CA Pau, 2e ch. sect. 1, 8 novembre 2001, n° 00-03844
PAU
Arrêt
Confirmation
PARTIES
Demandeur :
Bucci (Epoux)
Défendeur :
Pons
COMPOSITION DE LA JURIDICTION
Président :
M. Larque
Conseillers :
M. Granger, Mme Forcade
Avoués :
SCP Longin, Me Vergez
Avocats :
Mes Duvignac, Puybaraud
Faits et procédure
Par acte d'huissier en date du 3 août 1999, les époux Bucci ont assigné Monsieur Pons devant le Tribunal de grande instance de Mont de Marsan pour entendre prononcer, par application des dispositions du décret du 30 septembre 1953 la nullité du congé délivré le 17 mai 1999.

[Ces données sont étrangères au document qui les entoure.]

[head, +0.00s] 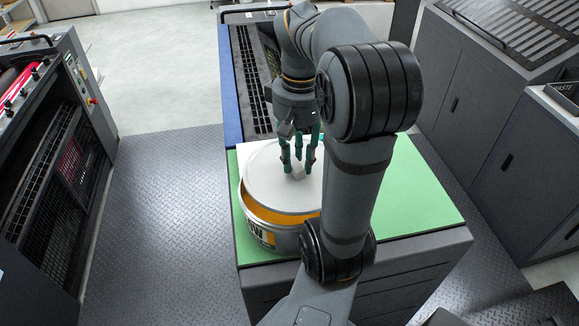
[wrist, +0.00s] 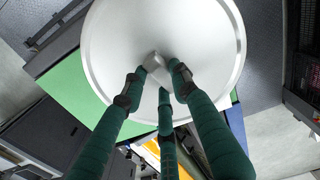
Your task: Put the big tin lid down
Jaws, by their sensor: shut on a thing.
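The big tin lid (head: 270,185) is a round, pale grey disc with a small knob in the middle; it also fills much of the wrist view (wrist: 205,45). My gripper (head: 298,168) has three teal fingers, shut around the lid's knob (wrist: 155,66). The lid is held above the open big tin (head: 258,233), covering most of its mouth. Orange-yellow ink (head: 272,213) shows in the gap at the front. The tin stands on a green mat (head: 425,195). My arm hides the right side of the lid and tin.
The green mat is bare on the right of my arm and in a strip at the front. A dark slatted unit (head: 255,85) lies behind the mat. A press (head: 60,150) stands at left and dark cabinets (head: 480,110) at right, across a tread-plate floor (head: 165,210).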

Ils ont sollicité la somme de 20 000 F (3 048,98 euro) de dommages et intérêts et celle de 10 000 F (1 524,49 euro) sur le fondement des dispositions de l'article 700 du nouveau Code de procédure civile.
Par jugement du Tribunal de grande instance de Mont de Marsan en date du 30 novembre 2000, le tribunal a débouté les époux Bucci de l'ensemble de leurs demandes, déclaré valide le congé signifié par Monsieur Pons aux époux Bucci le 17 mai 1999, écarté la mise enjeu de l'indemnité d'éviction au bénéfice des époux Bucci du fait de motifs graves et légitimes, dit que le congé prendra effet le mois suivant la notification de la décision aux époux Bucci, dit n'y avoir lieu à l'application de l'article 700 du nouveau Code de procédure civile et condamné les époux Bucci aux entiers dépens.
Le 20 décembre 2000, les époux Bucci ont interjeté appel de cette décision.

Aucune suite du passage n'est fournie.